• **SOURCE MATERIAL**
·····
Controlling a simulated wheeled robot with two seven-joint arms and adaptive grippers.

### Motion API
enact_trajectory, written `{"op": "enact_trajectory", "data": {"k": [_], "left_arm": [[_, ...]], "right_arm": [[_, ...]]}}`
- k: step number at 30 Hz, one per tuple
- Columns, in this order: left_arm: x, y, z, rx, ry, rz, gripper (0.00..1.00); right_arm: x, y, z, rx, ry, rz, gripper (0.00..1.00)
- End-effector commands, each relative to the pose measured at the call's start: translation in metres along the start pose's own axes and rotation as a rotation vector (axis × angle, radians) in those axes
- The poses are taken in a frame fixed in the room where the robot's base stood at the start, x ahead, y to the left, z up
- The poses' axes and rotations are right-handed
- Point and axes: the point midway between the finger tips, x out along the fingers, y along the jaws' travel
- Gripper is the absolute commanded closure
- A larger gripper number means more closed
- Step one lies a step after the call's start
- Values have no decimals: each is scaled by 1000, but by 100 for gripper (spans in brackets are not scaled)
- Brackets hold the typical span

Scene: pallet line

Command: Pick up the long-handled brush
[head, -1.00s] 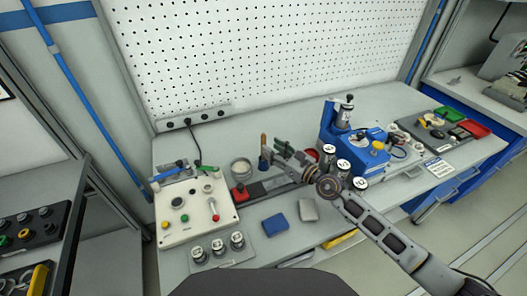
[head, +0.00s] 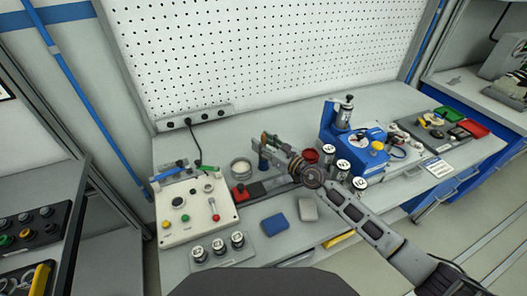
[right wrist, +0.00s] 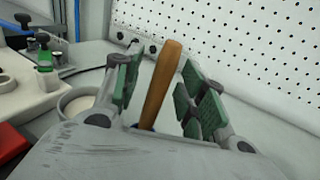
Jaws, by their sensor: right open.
·····
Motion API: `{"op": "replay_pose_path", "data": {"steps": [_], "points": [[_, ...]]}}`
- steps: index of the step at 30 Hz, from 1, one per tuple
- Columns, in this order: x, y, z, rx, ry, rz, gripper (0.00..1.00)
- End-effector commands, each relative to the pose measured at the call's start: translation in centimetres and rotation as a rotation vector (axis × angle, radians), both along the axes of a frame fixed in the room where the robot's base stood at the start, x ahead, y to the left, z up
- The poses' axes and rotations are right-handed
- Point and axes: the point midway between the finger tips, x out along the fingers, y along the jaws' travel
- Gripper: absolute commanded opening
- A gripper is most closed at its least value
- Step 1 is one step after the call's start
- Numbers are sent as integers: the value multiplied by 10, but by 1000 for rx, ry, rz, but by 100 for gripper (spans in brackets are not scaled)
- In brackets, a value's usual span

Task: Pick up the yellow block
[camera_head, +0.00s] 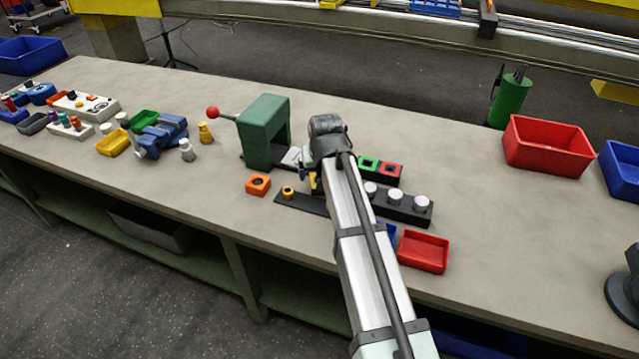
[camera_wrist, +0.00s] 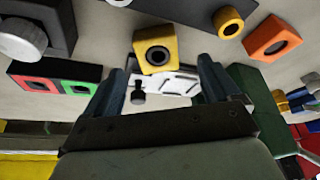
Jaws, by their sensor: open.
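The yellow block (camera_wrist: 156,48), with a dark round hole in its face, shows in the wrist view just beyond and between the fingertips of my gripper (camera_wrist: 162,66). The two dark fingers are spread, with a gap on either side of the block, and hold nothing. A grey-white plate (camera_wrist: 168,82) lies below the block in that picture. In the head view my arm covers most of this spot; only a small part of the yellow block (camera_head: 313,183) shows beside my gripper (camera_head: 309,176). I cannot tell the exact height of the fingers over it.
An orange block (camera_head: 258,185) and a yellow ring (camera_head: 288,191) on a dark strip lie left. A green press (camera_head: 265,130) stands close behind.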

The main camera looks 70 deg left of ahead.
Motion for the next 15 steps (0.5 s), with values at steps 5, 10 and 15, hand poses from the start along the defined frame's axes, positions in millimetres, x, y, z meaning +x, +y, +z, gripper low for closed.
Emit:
·····
• **TASK DESCRIPTION**
Solely the line containing "### Motion API", the line containing "- k: step number at 30 Hz, one per tuple", and the lines between them are to be given again, exactly as written.

• **EXERCISE ANSWER**
### Motion API
enact_trajectory, written `{"op": "enact_trajectory", "data": {"k": [_], "left_arm": [[_, ...]], "right_arm": [[_, ...]]}}`
- k: step number at 30 Hz, one per tuple

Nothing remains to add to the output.